Oleh: Matroni Musérang*

Kalau Pramoedya Ananto Toer mendeklarasikan ke arah sastra revolusioner, wajar karena konteksnya waktu itu penjajahan fisik dan untuk mengimbangi dunia politik. Seperti yang digembor-gemborkan Soekarno “revolusi belum selesai” yang akhirnya kata-kata itu hanya menjadi frase atau pepatah yang menyenangkan hati belaka dan tujuannya adalah menciptakan keadaan sesuatu dengan nilai yang lebih baik lebih berguna. Oleh sebab itu, saatnya kita mengambil nilai universal dari sastra revolusioner itu, yaitu pengetahuan sebagai dasar epistemologi revolusioner, bukan kemudian sastra revolusioner tidak penting.
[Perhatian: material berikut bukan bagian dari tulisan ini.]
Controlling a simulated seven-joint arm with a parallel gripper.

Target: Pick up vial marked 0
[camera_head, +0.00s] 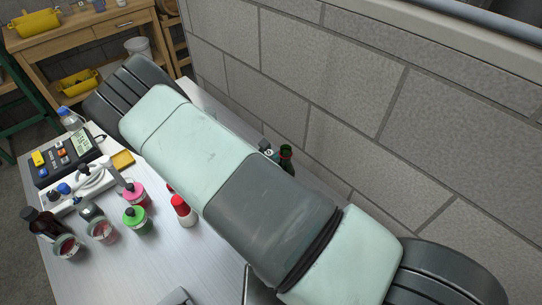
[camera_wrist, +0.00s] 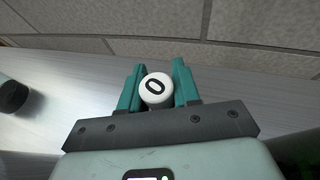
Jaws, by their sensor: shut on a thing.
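The vial marked 0 (camera_wrist: 156,89) shows in the wrist view as a round white cap with a black 0, seen from above. My gripper (camera_wrist: 159,76) has its two teal fingers on either side of the vial and is shut on it. The vial's body is hidden below the cap, so I cannot tell whether it stands on the table or hangs above it. My arm hides most of the gripper there.
The metal table (camera_head: 140,270) carries pink-capped (camera_head: 134,191) and green-capped (camera_head: 134,216) containers, a red-topped bottle (camera_head: 183,210), jars and a dark meter (camera_head: 66,158) on its left. A grey block wall (camera_head: 330,110) runs close behind. A dark-ended object (camera_wrist: 12,96) lies left in the wrist view.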

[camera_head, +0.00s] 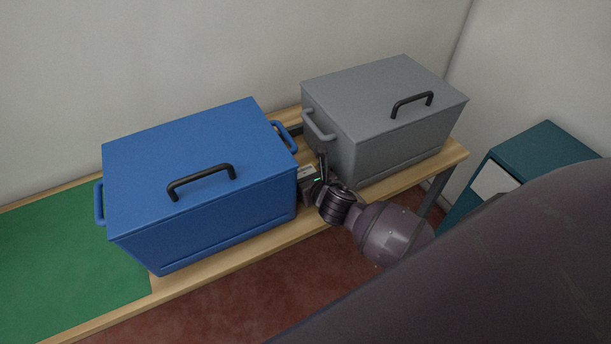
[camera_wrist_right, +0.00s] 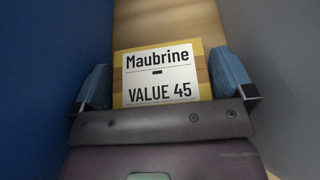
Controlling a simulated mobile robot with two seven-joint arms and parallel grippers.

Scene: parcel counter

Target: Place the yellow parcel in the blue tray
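The yellow parcel (camera_wrist_right: 160,76) has a white label reading "Maubrine" and "VALUE 45". It is in the gap between the blue box and the grey box, over the wooden counter. In the head view only a small part of the parcel (camera_head: 306,171) shows beside my right gripper (camera_head: 315,180). In the right wrist view my right gripper (camera_wrist_right: 164,84) has one finger along each side of the parcel; I cannot tell whether they press on it. No open blue tray is in view, only a lidded blue box. My left gripper is not in view.
The blue box (camera_head: 200,165) with black and blue handles stands left of my right gripper. The grey box (camera_head: 390,105) stands close on its right. A green mat (camera_head: 60,270) covers the counter's left part, clear in front. A teal case (camera_head: 540,150) stands at right.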

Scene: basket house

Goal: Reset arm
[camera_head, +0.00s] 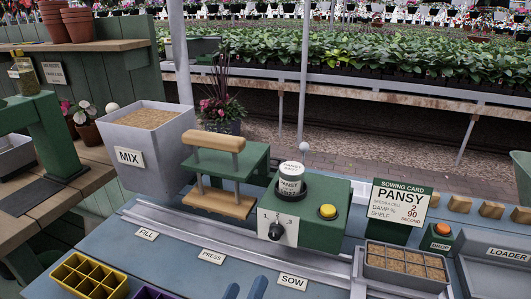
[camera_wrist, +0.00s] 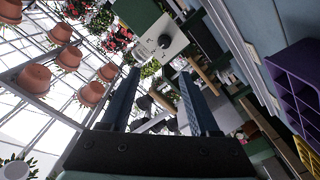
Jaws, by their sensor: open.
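My gripper (camera_head: 245,289) shows at the bottom edge of the head view as two blue fingertips, low in front of the sowing machine; the rest of the arm is out of that view. In the wrist view my gripper (camera_wrist: 160,72) is open, its two dark blue fingers apart with nothing between them. The green sowing machine (camera_head: 325,222) has a dial, a yellow button and a PANSY seed can (camera_head: 290,180) standing upright on top. Its dial plate (camera_wrist: 160,42) also shows beyond the fingers in the wrist view. My gripper touches nothing that I can see.
A filled seed tray (camera_head: 405,262) sits right on the rail by the sowing card (camera_head: 400,207). A MIX bin (camera_head: 145,140) and a green press (camera_head: 225,170) stand left. A yellow tray (camera_head: 90,275) and purple tray (camera_head: 150,293) lie front left. A loader (camera_head: 500,260) stands right.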

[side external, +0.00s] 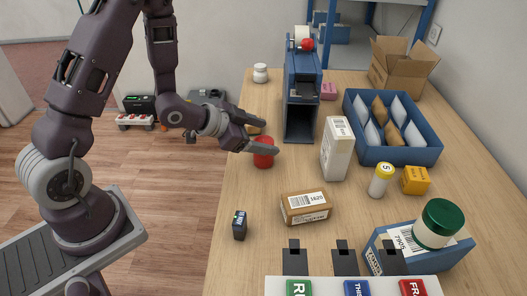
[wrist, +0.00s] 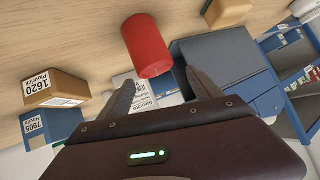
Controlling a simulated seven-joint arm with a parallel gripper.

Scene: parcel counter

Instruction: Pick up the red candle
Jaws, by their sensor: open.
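The red candle (side external: 263,159) stands upright on the wooden counter near its left edge, in front of the blue upright unit. In the side view, my gripper (side external: 273,138) is at the candle's upper part, and one finger hides some of its top. In the wrist view, the candle (wrist: 147,45) lies just ahead of the two spread fingers (wrist: 159,77), roughly in line with the gap between them. My gripper is open and holds nothing. I cannot tell whether a finger touches the candle.
A blue upright unit (side external: 302,85) and a white carton (side external: 336,150) stand right of the candle. A labelled brown box (side external: 306,207) and a small dark device (side external: 240,225) are nearer the camera. A blue tray (side external: 425,155) of packets is farther right. Counter between candle and brown box is clear.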

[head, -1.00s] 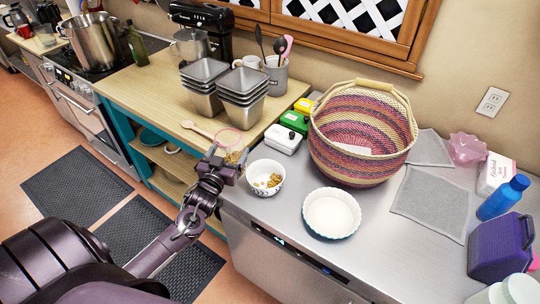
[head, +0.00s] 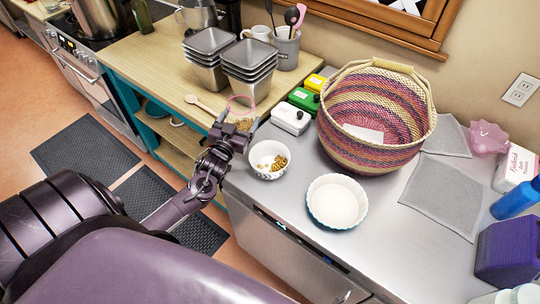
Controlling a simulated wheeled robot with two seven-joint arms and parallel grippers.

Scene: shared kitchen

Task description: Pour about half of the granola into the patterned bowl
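My left gripper (head: 228,134) is shut on a clear container with a pinkish rim (head: 240,101). Granola (head: 243,125) shows inside the container. The gripper hides part of it, and I cannot tell exactly how far it is tilted. The container is behind and left of the patterned bowl (head: 258,171), apart from it. This small white bowl has dark marks on its outside and stands upright on the steel counter. Some granola (head: 279,163) lies inside it, mostly on the right, with white bottom showing. My right gripper is not in view.
A white fluted dish (head: 337,203) stands right of the patterned bowl. A large woven basket (head: 375,115) and a white-lidded box (head: 290,119) are behind. Stacked metal tins (head: 247,70) and a wooden spoon (head: 200,105) are on the wooden counter. Grey cloths (head: 442,195) lie to the right.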

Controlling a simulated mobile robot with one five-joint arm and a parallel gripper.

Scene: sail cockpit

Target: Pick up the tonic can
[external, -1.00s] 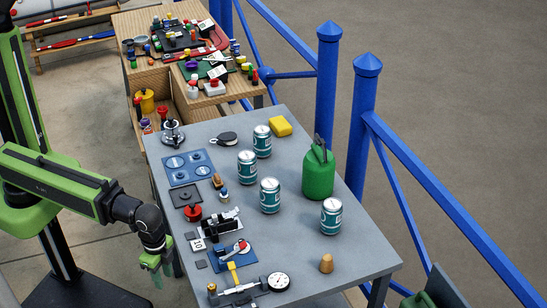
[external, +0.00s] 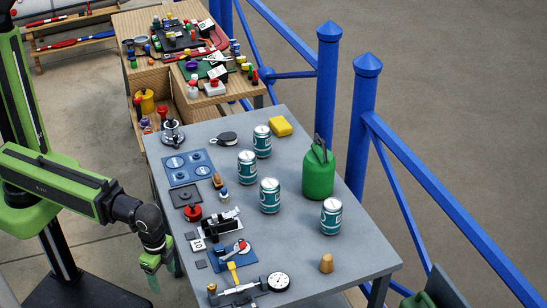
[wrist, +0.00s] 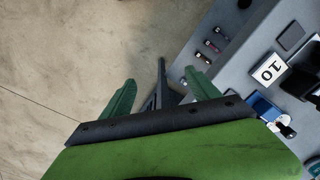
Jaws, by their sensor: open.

Penting tapi sifatnya lebih pada substansial daripada material.
Hari ini yang dibutuhkan bukanlah revolusioner yang reaksioner, akan tetapi lebih pada mental paradigmatik yang harus dirubah, direkontruksi. Hal ini untuk mengimbangi politik yang saat ini sangat santun dan dinamis, namun dibalik kesantunan itu kita harus lebih kritis dan waspada membaca dan melihatnya, untuk itulah dibutuhkan sastra yang ber-adab dan rasa yang halus agar kita mampu menyelinap masuk ke perkampungan politik santun itu, maka dibutukan filsafat dan sastra untuk mampu melihat secara utuh fenomena ini.   
Hubungan filsafat Islam dan sastra dalam hal ini puisi membutuhkan kejelasan dalam definisi filsafat dan sastra. Filsafat menetapkan realitas segala sesuatu dan filsafat melakukan hal itu sesuai dengan kemampuan pengetahuan manusia. Adab yang umumnya diterjemahkan sebagai sastra, yang ada kaitannya dengan perbuatan baik, dan pengetahuan tentang seni mengarang puisi, sebenarnya ada dua aspek, kata Sham Inati dan Elsayed Omram pertama aspek praktis yang mengacu pada perbuatan baik, dan aspek teoritis yang mengacu pada pengetahuan atau keilmuan.
Oleh karena itu, studi filsafat dan adab (sastra/puisi) terpusat pada pemahaman kita tentang realitas dan hubungannya dengan aspek praktis adab dan aspek teoritis. Hubungan ini memiliki dialektika kemanusiaan yang utuh untuk mempertemukan adab di ranah realitas. Penyair yang mengambil inspirasi dari realitas, sudah seharusnya juga kembali pada realitas, itulah pentingnya praktis dan teoritis dalam sastra dan filsafat. Tulisan-tulisan fara filsuf yang berbahasa arab yang menaruh perhatian pada sastra adalah karya al-Farabi, Ibn Sina, dan Ibn Rusyd, karena ketiga filosof ini percaya bahwa tipe bahasa harus benar-benar puitis agar efektif untuk semua orang. Mengetahui dua aspek dalam sastra berarti mempelajari hubungan pengetahuan manusia mengenai realitas dengan pengetahuan yang menuntun penyair kepada perbuatan dan perkataan atau bahasa yang baik dan halus.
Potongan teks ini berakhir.